Wednesday, December 01, 2004

rime Minister Ariel Sharon was doing what he does best: staying calm under pressure. He was heading to the Knesset this afternoon where the 2005 budget is to be presented for its first vote (out of three) and as far as anyone could tell, he did not have a majority because his coalition partner, Shinui, was determined to vote against the budget since it includes NIS 290 million for the ultra-Orthodox United Torah Judaism party.

Instead of reaching out to Shinui with some generous offer of one kind or the other that would smooth their ruffled feathers, Sharon was spending the morning with Egyptian Foreign Minister Ahmed Gheit and Egyptian intelligence chief Omar Suleiman, talking about Egyptian plans to beef up its police presence on the border with Gaza. The two countries will exchange letters to enable the increased uniformed presence, with armored cars, which the Camp David accords preclude.

Also on the agenda was Syrian talk about wanting to resume negotiations (Maariv was reporting this morning that Sharon ignored a message from Syrian President Bashar Assad last year saying that he was ready to come to Jerusalem to talk peace, a Sadat-like move that could have shaken the entire Middle East – but no other Israeli paper was following up the story). Egypt had offered to mediate between Israel and Syria, but a summit yesterday between Egyptian President Hosni Mubarak and Assad apparently did not go as well as expected on that front and the Egyptians were backtracking, at least partially because Assad apparently denied that he was ready to resume negotiations with a clean sheet and insists on picking up the talks where they left off. Terje Larsen, the UN envoy, yesterday told the Knesset Foreign Affairs and Defense Committee that Assad is serious, and that Israel should test that seriousness.

And of course, the talks were focused on the overall situation in the Palestinian Authority, where almost daily, Mahmoud Abbas and Ahmed Qurei’ appear to be shifting the direction of the ship of state. According to Haaretz, for the first time, the PA government took a step meant to at least try to obstruct the Israeli settlement efforts in the West Bank, formally informing the donor countries that the PA objects to any financing of new roads in an Israeli plan that appears to the PA to be aimed at maintaining territorial contiguity between the settlements in the West Bank, and only ‘transportation contiguity’ for the Palestinians.

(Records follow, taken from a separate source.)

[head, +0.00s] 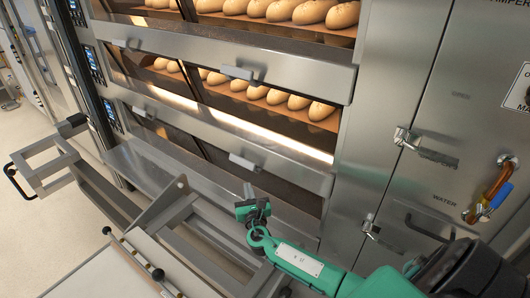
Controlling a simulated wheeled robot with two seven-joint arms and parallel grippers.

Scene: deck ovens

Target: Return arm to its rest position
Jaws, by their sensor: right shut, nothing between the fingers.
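My right arm comes in from the lower right, green with a black joint. Its gripper (250,207) is shut and empty, in front of the lowest oven deck (270,185) and below that deck's handle (244,162). I cannot tell whether the gripper touches anything. My left gripper is not in the head view.
Loaves (293,101) lie in the upper two lit decks. A metal loader frame (100,203) with a pale board (100,275) stands in front of the oven at lower left. A steel cabinet with a blue-handled water valve (497,197) is on the right. Floor (35,225) shows at left.

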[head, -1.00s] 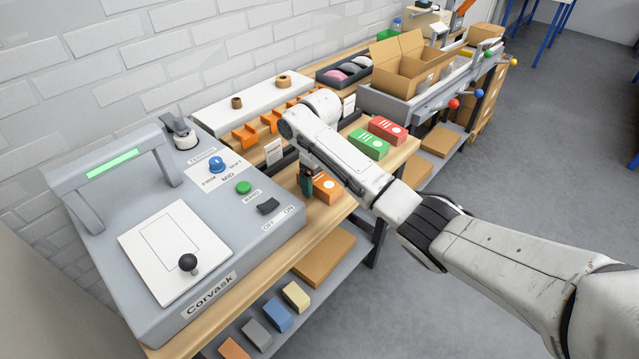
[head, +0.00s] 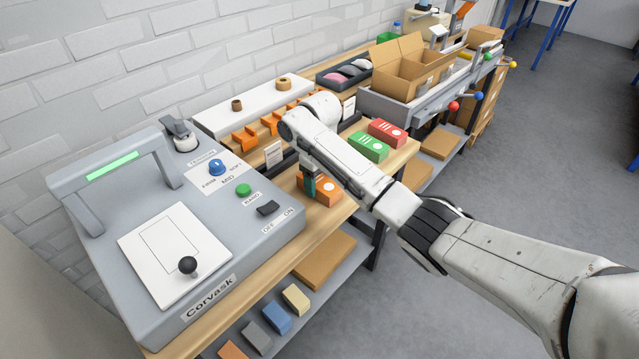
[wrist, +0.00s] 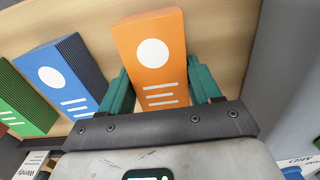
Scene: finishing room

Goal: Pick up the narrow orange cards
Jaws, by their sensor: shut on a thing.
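The narrow orange cards (wrist: 152,58) are a block-shaped stack with a white dot and white lines on its face. In the wrist view the stack stands between the two green fingers of my gripper (wrist: 160,92), which is shut on it. In the head view the orange stack (head: 325,190) shows at the front of the wooden bench, partly hidden by my gripper (head: 309,186) and arm. I cannot tell whether the stack touches the bench.
Blue cards (wrist: 62,72) and green cards (wrist: 22,98) stand to the left in the wrist view. Green (head: 369,146) and red (head: 388,132) stacks show farther back in the head view. A grey Corvask machine (head: 125,290) fills the near left of the bench.

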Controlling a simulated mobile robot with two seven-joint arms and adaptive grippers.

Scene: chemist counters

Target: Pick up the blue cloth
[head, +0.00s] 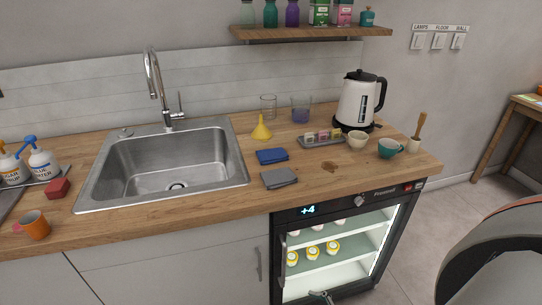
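The blue cloth (271,156) lies folded on the wooden counter (215,196), right of the sink. A folded grey cloth (279,178) lies just in front of it, nearer the counter's front edge. No gripper is at either cloth. A small dark, jointed piece at the bottom edge, in front of the fridge, looks like the tip of my right gripper (322,297); its fingers cannot be made out. My left gripper is not in view.
A yellow funnel (261,128) stands behind the blue cloth. A small tray (319,138), bowl (357,139), teal cup (390,148) and kettle (357,101) stand to the right. The sink (240,166) is left. A brown stain (330,166) marks the counter. A lit fridge (340,240) sits below.

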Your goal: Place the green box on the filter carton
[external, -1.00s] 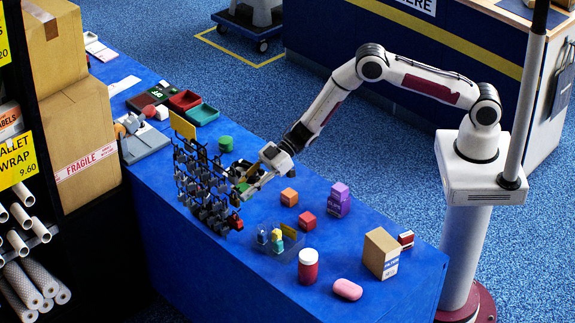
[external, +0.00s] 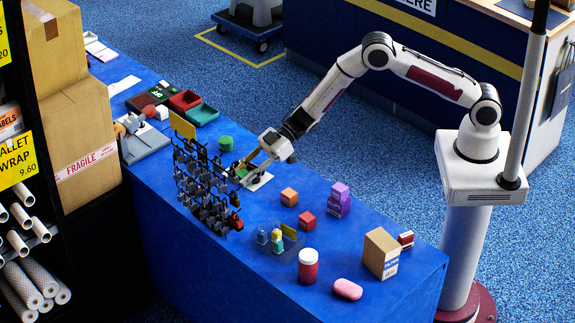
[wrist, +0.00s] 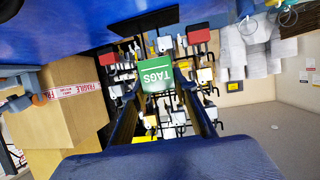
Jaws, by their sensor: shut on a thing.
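In the external view the box is small and partly hidden by the fingers. The filter carton (external: 376,254), a brown upright box with a white and blue label, stands toward the right end of the blue table, well away from my gripper.
The black wire rack (external: 205,190) with hooks stands close left of my gripper. A white card (external: 260,182) lies below it. Orange (external: 289,197), red (external: 307,220) and purple (external: 339,203) boxes, a red jar (external: 308,268) and a pink item (external: 347,289) stand toward the carton.

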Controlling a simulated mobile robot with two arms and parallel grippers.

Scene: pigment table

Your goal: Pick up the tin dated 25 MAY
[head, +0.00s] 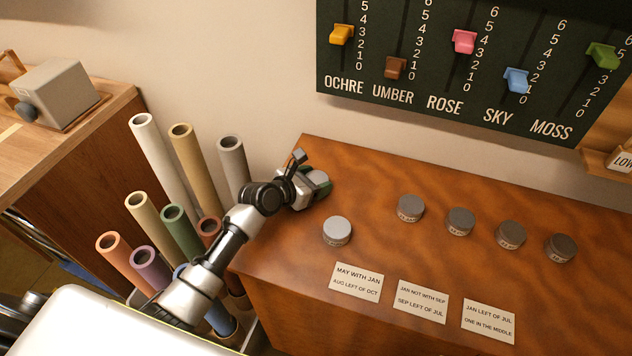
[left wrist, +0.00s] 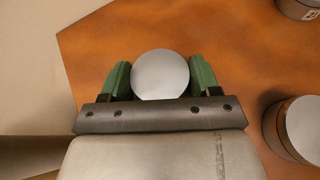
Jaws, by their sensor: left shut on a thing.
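My left gripper (head: 316,186) is at the back left of the wooden table top. Its green fingers (left wrist: 160,82) are shut on both sides of a round grey tin (left wrist: 160,72), seen from above in the left wrist view. The held tin's label is hidden, so I cannot tell its date. A light grey tin (head: 337,230) stands just in front of the gripper. Farther right stand a grey tin (head: 410,208) and darker tins (head: 461,221), (head: 511,234) and (head: 561,248) in a row. Their dates are too small to read. My right gripper is out of view.
Three clue cards (head: 357,282), (head: 421,301) and (head: 488,320) lie along the table's front. Coloured tubes (head: 182,230) stand upright left of the table (head: 450,182), beside my left arm. A dark slider board (head: 450,95) hangs on the wall behind. The table's back right is clear.

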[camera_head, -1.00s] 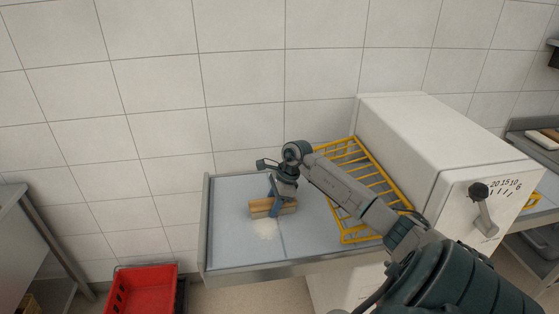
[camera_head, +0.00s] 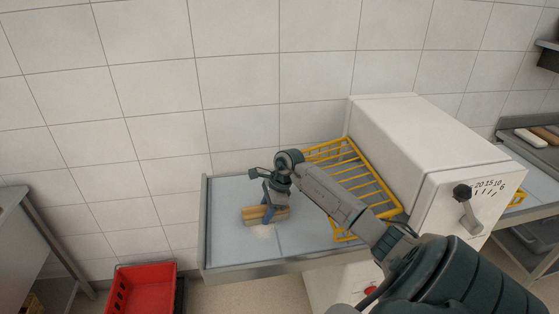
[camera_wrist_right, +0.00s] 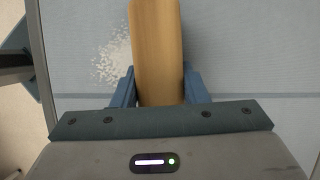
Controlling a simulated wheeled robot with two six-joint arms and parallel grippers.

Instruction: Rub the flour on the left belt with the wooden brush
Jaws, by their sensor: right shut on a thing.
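The wooden brush (camera_head: 256,216) is on the left belt (camera_head: 231,248), or just above it; I cannot tell which. My right gripper (camera_head: 267,212) is shut on its wooden body. In the right wrist view the brush (camera_wrist_right: 158,50) stands between the two blue fingers of the gripper (camera_wrist_right: 158,90). The white flour (camera_head: 264,231) shows at the near edge of the brush, partly hidden by it. In the right wrist view the flour (camera_wrist_right: 112,58) lies just left of the brush. My left gripper is not in view.
A red crate (camera_head: 141,290) is on the floor at the lower left. The belt's far left part is clear.

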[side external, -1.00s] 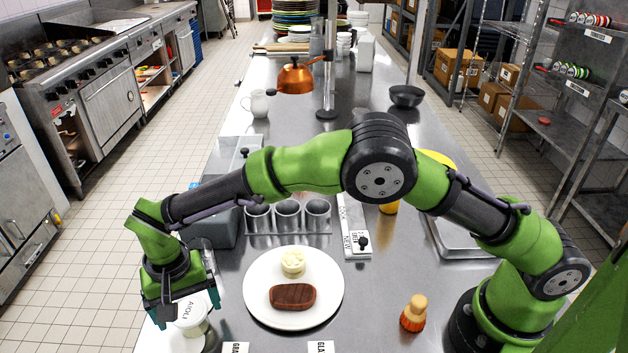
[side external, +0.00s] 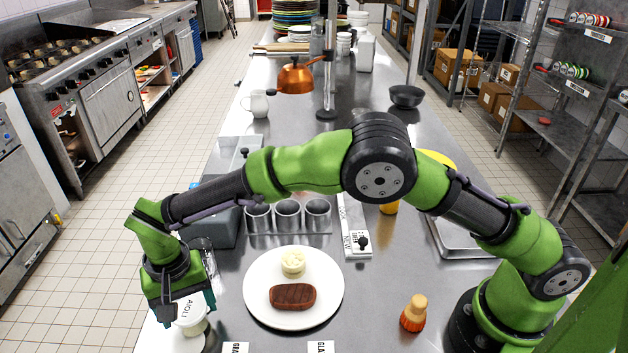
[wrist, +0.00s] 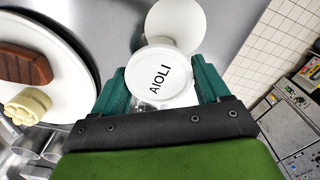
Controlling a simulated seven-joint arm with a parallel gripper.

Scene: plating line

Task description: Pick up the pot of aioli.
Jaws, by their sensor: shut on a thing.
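The pot of aioli (side external: 190,314) has a white lid lettered AIOLI and stands near the left front edge of the steel counter. In the wrist view the pot's lid (wrist: 160,76) sits between the two teal fingers. My gripper (side external: 186,306) is around the pot from above, with its fingers shut on the sides. The wrist view shows the fingers of my gripper (wrist: 162,92) on either side of it. The pot's lower part is partly hidden. I cannot tell whether it is clear of the surface.
A white plate (side external: 258,314) with a brown block and a pale mound stands just right of the pot. A white round item (wrist: 178,20) lies beyond the pot. Steel cups (side external: 288,214) stand behind. A brush (side external: 414,312) stands to the right. Small label cards (side external: 321,347) stand in front.

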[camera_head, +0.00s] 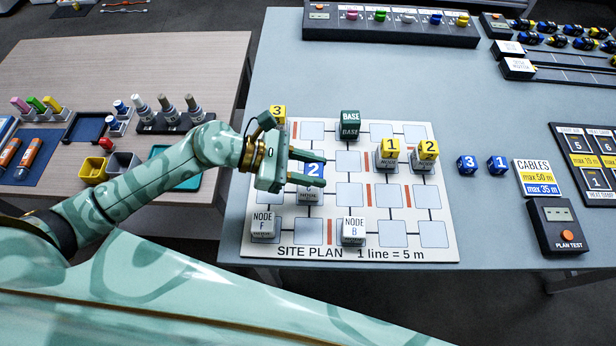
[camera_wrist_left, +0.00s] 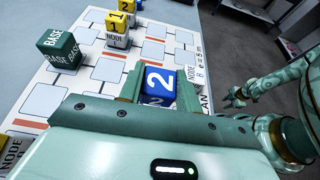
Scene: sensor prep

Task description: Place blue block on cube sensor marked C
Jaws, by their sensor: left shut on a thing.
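My left gripper (camera_head: 302,168) is shut on a blue block (camera_head: 314,170) marked 2. The block also shows between the fingers in the left wrist view (camera_wrist_left: 158,82). In the head view it appears right at the top of a white cube sensor (camera_head: 309,194), whose letter I cannot read. I cannot tell whether the block touches that cube. No letter C is readable on any cube. Two white cubes read NODE F (camera_head: 263,227) and NODE B (camera_head: 353,231). My right gripper (camera_wrist_left: 236,97) shows small in the left wrist view; its opening is unclear.
The site plan board (camera_head: 405,254) holds a green BASE cube (camera_head: 350,125) and yellow blocks 1 (camera_head: 390,147), 2 (camera_head: 428,149) and 3 (camera_head: 278,113). Blue blocks 3 (camera_head: 467,165) and 1 (camera_head: 497,165) stand right of it. A plan test box (camera_head: 556,226) stands farther right.

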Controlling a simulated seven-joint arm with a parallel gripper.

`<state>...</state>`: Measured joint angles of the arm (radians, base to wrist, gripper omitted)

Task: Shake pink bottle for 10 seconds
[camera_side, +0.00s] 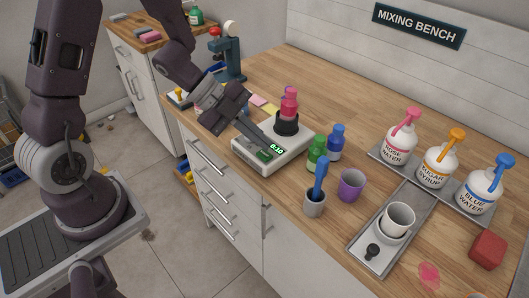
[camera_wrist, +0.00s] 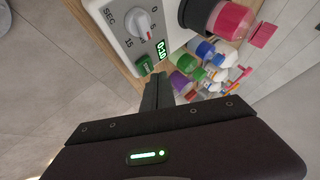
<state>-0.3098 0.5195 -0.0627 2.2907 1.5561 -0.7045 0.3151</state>
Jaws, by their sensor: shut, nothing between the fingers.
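The pink bottle (camera_side: 289,104) stands upright in a black holder (camera_side: 286,127) on a white shaker (camera_side: 243,158). The bottle also shows at the top right of the wrist view (camera_wrist: 232,20). The shaker's front (camera_wrist: 112,22) has a dial (camera_wrist: 141,22) marked in seconds, a lit green display (camera_wrist: 161,50) reading 0:10, and a green button (camera_wrist: 145,66). My gripper (camera_side: 262,143) is shut and empty in front of the shaker. In the wrist view its fingertips (camera_wrist: 160,78) are close to the green button; I cannot tell whether they touch it.
Green (camera_side: 317,153) and blue (camera_side: 336,143) bottles, a purple cup (camera_side: 351,185) and a grey cup (camera_side: 315,203) with a blue tool stand right of the shaker. Farther right are pump bottles on a tray (camera_side: 377,154) and a red block (camera_side: 488,249).

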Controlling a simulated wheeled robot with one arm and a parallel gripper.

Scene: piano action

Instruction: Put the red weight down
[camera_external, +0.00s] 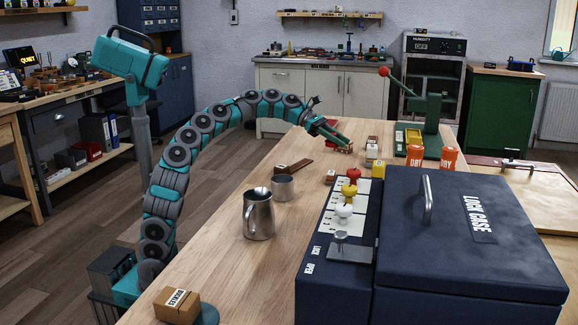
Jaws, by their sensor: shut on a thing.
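My gripper (340,142) reaches over the far part of the wooden workbench (222,270), pointing down and to the right. It is shut on a small reddish thing (346,150), which I take to be the red weight. The weight is partly hidden by the fingers. It is low over the bench, and I cannot tell whether it touches the top.
A dark wooden piece (294,167) lies left of the gripper, with small blocks (372,150) to its right. A metal jug (258,214) and a blue case (470,250) are nearer.

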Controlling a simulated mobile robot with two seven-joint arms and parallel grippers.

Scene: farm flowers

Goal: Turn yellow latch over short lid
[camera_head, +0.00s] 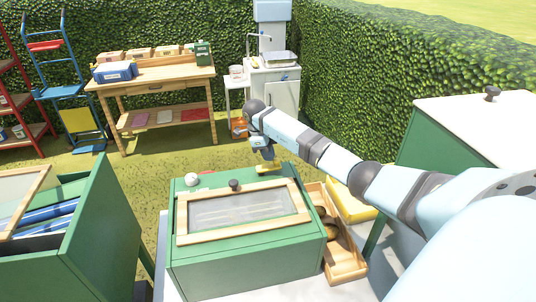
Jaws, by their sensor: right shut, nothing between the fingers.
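A green box (245,262) stands in front of me with a wood-framed, translucent lid (245,207) lying closed on it. A dark knob (234,185) is on the lid's far side. I take this as the short lid, but cannot be sure. My right arm reaches in from the right, and my right gripper (264,155) points down by the box's far edge, shut and empty. A small yellow piece (263,169), possibly the latch, shows just under the fingertips. I cannot tell whether they touch or which way it is turned. My left gripper is out of view.
A white round object (192,179) sits at the box's far left corner. A wooden tray (347,262) stands along its right side, beside a yellow object (350,203). Another green box (105,235) is at left, a white-topped one (470,122) at right. A wooden workbench (150,82) stands behind.

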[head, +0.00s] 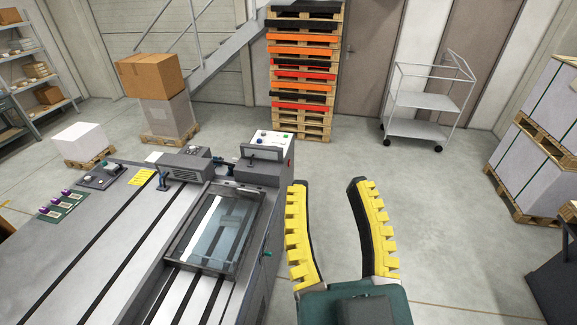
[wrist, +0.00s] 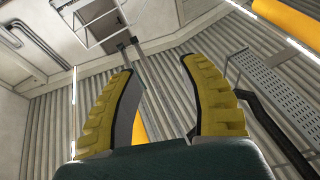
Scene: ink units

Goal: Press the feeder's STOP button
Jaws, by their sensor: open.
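The feeder (head: 150,240) is a long grey machine in the lower left of the head view, with dark slots and a glass-covered section. Which one is STOP is too small to tell. My gripper (head: 328,184) has two yellow ribbed fingers, open and empty, right of the feeder and apart from the box. In the wrist view, my gripper (wrist: 158,66) points toward wall and ceiling; no button shows there.
A tall pallet stack (head: 303,75) stands behind the control box. A white cart (head: 430,100) is at the back right, and wrapped pallet loads (head: 545,150) are at the right edge.

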In another sign that Sharon is trying to turn over a new leaf with the Palestinians, permission was reportedly granted to Marwan Barghouti’s wife to visit her husband in Israeli prison. Probably also on the agenda between Sharon and the visiting Egyptians was the Iranian nuclear issue, but it is unlikely that either side will want to emphasize that part of their talks. Suleiman, by the way, stayed behind for a private meeting with Sharon while Gheit went ahead to a meeting with Foreign Minister Silvan Shalom. Suleiman would join that meeting and then meet on his own with Defense Minister Shaul Mofaz.

n any case, the budget vote this evening in the Knesset, meaning the overall coalition crisis, was the top of the agenda for the press today. There were three aspects to the story: First, there was Ehud Barak’s astonishing performance last night in the Labor Party central committee, where he grabbed a microphone away from party elder statesman Moshe Shahal and shouted that there was a conspiracy to ‘steal the party’ – a move that the entire press agreed showed Barak had lost his cool and if he was a new Barak, it was only because he was showing in public behavior he had kept behind closed doors. Barak was himself trying to make a sweeping comeback in the party, to take over from Shimon Peres, but Peres taught him a lesson in politicking.

Peres’ lesson was meant to gain a couple of weeks in which to negotiate with Sharon over Labor entering the government. The working assumption is that if Shinui votes against the budget, Sharon will fire them and will bring in Labor, overcoming Likud central committee objections to Labor by adding United Torah Judaism and possibly Shas to the coalition (if Rabbi Ovadia Yosef changes his position against the disengagement plan). But reports at noon today said Sharon, who has been playing hardball with Shinui’s threat, was working with his finance minister, Binyamin Netanyahu, offering Shinui some political gifts to ease its opposition to the UTJ funding. If Sharon and Netanyau succeed at keeping Shinui in the coalition, Labor will once again be left with egg on its face – and a rescheduled central committee meeting in mid-December can be expected to schedule internal party elections for early spring, sometime between March and April. Right now, the polls show Peres easily beating both Barak and the other significant contender, Matan Vilnai. The polls also show Vilnai handily beating Barak. Shahal this morning accused Barak of being ‘morally degenerate,’ claiming that in a phone call between them before the party meeting last night, Barak tried to offer the commercial lawyer a bribe of possible business, if Shahal, who was to run the party meeting, helped Barak’s effort to take over the party from Peres.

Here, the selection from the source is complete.